▶ [Task prompt]
Nothing outside the stretch should be returned: give exactly the lines from the line containing "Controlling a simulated" through the line containing "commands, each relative", including both.

╭─ Dataset extract

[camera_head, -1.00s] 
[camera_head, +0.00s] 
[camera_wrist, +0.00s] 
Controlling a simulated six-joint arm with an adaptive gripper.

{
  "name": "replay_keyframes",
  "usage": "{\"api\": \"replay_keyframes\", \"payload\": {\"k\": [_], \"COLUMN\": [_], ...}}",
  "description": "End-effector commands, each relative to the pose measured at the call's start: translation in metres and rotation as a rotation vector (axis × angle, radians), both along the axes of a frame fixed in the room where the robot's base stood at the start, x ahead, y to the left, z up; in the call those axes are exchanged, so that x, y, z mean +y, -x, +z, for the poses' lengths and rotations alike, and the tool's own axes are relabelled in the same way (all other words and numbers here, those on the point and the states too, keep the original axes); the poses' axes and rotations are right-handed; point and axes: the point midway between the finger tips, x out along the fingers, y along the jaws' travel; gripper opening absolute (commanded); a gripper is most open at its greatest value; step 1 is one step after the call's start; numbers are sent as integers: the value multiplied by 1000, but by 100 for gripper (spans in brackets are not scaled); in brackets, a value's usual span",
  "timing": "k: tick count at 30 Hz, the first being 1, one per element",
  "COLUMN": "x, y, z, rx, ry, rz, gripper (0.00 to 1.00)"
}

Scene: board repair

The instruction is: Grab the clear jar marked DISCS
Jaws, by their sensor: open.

╰─

▶ [Solution]
Controlling a simulated six-joint arm with an adaptive gripper.

{
  "name": "replay_keyframes",
  "usage": "{\"api\": \"replay_keyframes\", \"payload\": {\"k\": [_], \"COLUMN\": [_], ...}}",
  "description": "End-effector commands, each relative to the pose measured at the call's start: translation in metres and rotation as a rotation vector (axis × angle, radians), both along the axes of a frame fixed in the room where the robot's base stood at the start, x ahead, y to the left, z up; in the call those axes are exchanged, so that x, y, z mean +y, -x, +z, for the poses' lengths and rotations alike, and the tool's own axes are relabelled in the same way (all other words and numbers here, those on the point and the states too, keep the original axes); the poses' axes and rotations are right-handed; point and axes: the point midway between the finger tips, x out along the fingers, y along the jaws' travel; gripper opening absolute (commanded); a gripper is most open at its greatest value; step 1 is one step after the call's start; numbers are sent as integers: the value multiplied by 1000, but by 100 for gripper (spans in brackets are not scaled); in brackets, a value's usual span",

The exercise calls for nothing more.